Scary, right? I sound like I’m being facetious, but I’m not. An argument I had to read with my own two eyes on this godforsaken hellsite was that since Warren became a Democrat around the time Clinton signed Don’t Ask Don’t Tell, she sekritly hated gay people and might still be a corporate sellout, so on and etcetera. (And don’t even get me STARTED on the fact that DADT, coming a few years after the height of the AIDS crisis where it was considered God’s Judgment of the Icky Gays, was the best Clinton could realistically hope to achieve, but this smacks of White Gay Syndrome anyway and that is a whole other kettle of fish.) Bernie has always demonstrably been a democratic socialist, and: good for him. I’m serious.
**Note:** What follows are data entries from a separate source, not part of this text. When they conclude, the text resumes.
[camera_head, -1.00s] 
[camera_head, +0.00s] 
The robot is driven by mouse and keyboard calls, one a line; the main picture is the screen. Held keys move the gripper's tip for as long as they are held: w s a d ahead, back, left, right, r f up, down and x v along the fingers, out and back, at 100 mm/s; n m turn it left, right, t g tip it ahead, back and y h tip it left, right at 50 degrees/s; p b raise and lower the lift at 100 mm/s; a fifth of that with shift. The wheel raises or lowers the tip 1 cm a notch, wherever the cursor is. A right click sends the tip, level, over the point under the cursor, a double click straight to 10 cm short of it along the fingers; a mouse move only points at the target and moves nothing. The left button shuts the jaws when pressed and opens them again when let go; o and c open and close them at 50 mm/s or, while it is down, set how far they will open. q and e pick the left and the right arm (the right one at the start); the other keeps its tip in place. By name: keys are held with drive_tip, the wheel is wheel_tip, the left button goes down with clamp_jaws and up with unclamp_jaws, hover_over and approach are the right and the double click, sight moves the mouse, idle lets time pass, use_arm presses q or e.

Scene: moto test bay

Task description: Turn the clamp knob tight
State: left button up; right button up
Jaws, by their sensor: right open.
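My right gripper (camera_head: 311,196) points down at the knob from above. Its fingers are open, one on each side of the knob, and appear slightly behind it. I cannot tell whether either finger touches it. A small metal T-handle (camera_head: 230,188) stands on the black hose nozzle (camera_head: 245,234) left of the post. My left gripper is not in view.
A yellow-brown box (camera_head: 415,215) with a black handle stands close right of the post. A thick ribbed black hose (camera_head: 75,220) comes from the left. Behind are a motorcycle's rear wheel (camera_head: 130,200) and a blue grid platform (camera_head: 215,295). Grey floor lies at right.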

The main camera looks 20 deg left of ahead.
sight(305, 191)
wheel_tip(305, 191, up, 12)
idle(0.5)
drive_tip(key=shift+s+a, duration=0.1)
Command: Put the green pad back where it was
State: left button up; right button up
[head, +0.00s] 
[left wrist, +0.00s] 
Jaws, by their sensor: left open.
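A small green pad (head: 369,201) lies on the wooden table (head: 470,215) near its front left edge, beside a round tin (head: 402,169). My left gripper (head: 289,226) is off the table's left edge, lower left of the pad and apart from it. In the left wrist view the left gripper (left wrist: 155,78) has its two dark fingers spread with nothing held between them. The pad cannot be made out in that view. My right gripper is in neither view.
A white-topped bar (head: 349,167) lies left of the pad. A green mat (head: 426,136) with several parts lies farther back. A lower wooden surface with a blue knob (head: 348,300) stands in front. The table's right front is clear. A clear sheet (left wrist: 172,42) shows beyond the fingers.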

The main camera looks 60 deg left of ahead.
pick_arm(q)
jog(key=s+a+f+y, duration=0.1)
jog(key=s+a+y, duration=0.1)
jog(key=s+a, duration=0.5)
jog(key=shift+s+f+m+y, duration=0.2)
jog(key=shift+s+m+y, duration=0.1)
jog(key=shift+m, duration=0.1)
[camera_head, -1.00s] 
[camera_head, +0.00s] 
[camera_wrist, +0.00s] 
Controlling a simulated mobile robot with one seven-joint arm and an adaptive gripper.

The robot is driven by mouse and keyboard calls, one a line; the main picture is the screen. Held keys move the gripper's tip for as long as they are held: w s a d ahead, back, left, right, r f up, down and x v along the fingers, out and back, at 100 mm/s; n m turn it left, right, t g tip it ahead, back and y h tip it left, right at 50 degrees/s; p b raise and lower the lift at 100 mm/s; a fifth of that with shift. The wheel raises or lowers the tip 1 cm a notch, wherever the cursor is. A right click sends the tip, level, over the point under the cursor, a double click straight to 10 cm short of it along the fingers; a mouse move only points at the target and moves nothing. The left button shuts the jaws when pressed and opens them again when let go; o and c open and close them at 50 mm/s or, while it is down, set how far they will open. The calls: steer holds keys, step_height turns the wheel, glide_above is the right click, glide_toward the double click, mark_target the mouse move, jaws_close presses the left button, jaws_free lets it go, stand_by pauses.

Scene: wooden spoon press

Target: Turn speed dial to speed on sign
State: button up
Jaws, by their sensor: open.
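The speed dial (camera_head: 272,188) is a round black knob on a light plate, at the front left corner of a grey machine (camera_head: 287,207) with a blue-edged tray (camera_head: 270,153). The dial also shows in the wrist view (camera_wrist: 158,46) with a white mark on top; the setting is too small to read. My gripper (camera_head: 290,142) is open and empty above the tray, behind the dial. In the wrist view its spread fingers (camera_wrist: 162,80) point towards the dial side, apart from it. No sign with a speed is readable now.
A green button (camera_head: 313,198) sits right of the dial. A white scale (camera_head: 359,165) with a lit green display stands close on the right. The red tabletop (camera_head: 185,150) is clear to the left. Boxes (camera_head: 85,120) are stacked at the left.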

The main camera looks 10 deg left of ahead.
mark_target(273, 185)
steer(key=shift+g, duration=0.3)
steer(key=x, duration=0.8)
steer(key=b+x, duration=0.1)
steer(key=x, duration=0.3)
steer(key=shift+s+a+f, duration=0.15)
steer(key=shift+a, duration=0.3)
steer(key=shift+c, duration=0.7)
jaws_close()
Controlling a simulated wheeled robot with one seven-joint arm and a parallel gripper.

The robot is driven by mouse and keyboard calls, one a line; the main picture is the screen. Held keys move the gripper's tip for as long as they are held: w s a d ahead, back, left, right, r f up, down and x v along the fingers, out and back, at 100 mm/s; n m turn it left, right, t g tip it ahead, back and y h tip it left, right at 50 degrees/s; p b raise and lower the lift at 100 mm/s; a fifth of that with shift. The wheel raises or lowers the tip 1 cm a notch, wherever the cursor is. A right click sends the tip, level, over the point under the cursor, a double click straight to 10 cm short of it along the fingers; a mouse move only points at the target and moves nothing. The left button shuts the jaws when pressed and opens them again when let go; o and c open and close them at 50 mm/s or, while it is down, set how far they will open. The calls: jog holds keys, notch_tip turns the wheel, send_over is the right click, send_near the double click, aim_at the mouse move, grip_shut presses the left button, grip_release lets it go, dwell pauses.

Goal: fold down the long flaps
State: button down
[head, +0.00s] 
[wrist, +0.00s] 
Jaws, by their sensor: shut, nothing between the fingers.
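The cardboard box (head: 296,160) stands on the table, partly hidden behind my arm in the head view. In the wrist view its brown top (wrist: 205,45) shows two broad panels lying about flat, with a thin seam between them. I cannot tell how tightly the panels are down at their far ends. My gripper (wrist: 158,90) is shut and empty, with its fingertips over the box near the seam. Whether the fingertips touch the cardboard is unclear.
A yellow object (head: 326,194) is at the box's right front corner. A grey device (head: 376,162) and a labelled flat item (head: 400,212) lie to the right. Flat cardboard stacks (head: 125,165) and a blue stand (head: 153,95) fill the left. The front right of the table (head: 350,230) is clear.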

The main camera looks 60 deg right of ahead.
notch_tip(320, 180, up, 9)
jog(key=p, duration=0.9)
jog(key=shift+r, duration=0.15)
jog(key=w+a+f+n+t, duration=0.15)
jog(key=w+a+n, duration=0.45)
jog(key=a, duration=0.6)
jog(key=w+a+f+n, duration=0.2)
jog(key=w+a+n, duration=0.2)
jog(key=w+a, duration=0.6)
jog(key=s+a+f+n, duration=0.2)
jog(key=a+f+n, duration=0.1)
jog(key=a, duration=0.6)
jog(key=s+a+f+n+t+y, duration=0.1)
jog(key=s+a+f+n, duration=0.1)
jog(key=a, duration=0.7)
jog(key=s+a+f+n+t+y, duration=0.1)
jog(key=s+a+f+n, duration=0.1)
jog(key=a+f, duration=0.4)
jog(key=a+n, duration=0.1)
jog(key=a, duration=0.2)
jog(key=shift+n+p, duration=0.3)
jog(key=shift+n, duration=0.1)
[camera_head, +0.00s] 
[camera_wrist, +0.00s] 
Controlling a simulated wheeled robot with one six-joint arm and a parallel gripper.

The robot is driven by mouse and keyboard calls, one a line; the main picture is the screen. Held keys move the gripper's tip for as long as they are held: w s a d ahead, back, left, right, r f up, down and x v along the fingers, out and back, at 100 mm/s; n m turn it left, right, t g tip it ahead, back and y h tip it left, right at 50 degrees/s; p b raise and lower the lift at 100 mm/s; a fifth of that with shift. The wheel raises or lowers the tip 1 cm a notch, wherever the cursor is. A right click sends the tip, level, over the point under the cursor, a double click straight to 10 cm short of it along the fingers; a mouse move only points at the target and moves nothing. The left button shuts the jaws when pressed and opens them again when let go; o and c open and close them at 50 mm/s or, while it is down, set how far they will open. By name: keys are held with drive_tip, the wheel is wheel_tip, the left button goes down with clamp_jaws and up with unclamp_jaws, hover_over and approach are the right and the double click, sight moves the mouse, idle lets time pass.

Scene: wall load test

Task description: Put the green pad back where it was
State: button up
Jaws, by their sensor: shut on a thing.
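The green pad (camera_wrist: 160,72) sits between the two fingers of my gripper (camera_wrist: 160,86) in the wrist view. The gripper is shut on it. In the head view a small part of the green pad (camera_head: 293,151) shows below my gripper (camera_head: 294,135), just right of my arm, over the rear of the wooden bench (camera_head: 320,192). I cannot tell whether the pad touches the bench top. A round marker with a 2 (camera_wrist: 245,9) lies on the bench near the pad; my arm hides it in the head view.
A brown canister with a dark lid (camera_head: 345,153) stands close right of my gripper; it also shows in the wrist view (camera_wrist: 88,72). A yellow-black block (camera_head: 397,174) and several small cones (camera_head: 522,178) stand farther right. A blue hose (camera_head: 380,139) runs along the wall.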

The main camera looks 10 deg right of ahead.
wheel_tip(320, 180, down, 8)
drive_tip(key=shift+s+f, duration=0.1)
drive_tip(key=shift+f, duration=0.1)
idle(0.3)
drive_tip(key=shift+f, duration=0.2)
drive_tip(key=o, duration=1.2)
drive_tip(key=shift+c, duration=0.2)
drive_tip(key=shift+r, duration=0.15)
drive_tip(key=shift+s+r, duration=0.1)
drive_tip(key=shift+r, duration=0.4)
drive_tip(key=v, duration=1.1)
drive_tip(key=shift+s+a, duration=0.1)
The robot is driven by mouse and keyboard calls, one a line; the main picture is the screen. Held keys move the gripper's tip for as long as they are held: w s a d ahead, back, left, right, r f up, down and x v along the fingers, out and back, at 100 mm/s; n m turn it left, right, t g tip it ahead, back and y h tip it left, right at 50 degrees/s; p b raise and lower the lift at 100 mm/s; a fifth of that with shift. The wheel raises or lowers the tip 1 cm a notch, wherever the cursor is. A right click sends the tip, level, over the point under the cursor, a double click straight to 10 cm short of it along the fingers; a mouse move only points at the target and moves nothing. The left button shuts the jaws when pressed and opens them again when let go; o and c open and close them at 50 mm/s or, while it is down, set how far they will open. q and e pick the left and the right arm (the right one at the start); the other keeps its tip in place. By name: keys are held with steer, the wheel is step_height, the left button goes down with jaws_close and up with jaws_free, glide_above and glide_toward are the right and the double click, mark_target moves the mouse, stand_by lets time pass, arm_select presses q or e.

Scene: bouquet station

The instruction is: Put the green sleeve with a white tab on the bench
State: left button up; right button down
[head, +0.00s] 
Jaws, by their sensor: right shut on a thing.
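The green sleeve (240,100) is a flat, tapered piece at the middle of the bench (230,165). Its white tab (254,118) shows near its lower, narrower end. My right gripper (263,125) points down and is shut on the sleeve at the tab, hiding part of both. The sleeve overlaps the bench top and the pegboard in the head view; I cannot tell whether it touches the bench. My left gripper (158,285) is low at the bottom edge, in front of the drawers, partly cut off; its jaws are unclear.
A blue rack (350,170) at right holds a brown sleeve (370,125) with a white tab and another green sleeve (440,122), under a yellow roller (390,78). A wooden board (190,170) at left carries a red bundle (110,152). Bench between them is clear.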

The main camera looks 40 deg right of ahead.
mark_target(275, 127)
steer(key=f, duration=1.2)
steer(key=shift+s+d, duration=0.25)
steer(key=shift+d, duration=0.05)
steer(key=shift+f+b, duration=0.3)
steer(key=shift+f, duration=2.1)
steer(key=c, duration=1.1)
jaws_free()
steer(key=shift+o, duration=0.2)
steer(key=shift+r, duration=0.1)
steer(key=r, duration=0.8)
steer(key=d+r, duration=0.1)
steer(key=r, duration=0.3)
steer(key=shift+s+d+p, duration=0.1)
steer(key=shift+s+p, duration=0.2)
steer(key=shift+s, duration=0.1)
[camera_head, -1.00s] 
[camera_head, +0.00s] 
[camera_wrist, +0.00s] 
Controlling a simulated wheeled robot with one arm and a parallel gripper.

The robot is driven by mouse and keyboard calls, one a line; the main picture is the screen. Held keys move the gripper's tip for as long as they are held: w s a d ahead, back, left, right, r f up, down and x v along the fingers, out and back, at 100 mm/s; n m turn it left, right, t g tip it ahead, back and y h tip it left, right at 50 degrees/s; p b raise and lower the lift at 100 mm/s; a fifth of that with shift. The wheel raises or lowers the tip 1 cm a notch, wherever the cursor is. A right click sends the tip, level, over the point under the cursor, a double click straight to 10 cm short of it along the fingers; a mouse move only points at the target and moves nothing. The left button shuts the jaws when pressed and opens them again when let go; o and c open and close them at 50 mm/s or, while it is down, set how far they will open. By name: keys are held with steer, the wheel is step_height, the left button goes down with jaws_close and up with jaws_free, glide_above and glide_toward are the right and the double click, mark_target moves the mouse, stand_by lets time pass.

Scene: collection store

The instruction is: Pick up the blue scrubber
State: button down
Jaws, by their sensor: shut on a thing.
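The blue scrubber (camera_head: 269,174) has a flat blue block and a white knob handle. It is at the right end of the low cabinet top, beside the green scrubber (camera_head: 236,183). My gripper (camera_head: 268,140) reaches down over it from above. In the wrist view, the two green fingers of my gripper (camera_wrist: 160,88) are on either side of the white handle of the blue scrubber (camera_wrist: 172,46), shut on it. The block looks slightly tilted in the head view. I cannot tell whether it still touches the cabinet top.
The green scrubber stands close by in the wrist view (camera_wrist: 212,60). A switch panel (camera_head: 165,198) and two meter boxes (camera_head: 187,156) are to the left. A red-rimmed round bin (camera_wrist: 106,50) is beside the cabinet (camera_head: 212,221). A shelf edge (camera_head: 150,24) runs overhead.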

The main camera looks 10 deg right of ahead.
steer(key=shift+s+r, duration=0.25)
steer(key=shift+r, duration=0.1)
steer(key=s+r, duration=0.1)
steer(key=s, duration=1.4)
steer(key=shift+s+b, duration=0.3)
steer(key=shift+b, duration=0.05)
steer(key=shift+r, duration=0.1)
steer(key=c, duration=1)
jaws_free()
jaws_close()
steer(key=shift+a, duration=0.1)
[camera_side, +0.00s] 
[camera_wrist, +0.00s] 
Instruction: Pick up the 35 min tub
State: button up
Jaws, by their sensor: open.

But because there’s the chance that Warren might not have thought exactly as she does now at any point in her life, the hysterical and paranoid left-wing elements don’t trust that she might not still secretly do so. (Zomgz!) It’s the same element that’s feeding cancel culture and “wokeness.” Nobody can be allowed to have shifted or grown in their opinions or, like a functional, thoughtful, non-insane adult, changed their beliefs when presented with compelling evidence to the contrary. To the ideological hordes, any hint of uncertainty or past failure to completely toe the line is tantamount to heresy. Any evidence of any other belief except The Correct One means that this person is functionally as bad as Trump. And frankly, it’s only the Sanders supporters who, just as in 2016, are threatening to withhold their vote in the general election if their preferred candidate doesn’t win the primary, and indeed seem weirdly proud about it.

OK, boomer Bernie or Buster.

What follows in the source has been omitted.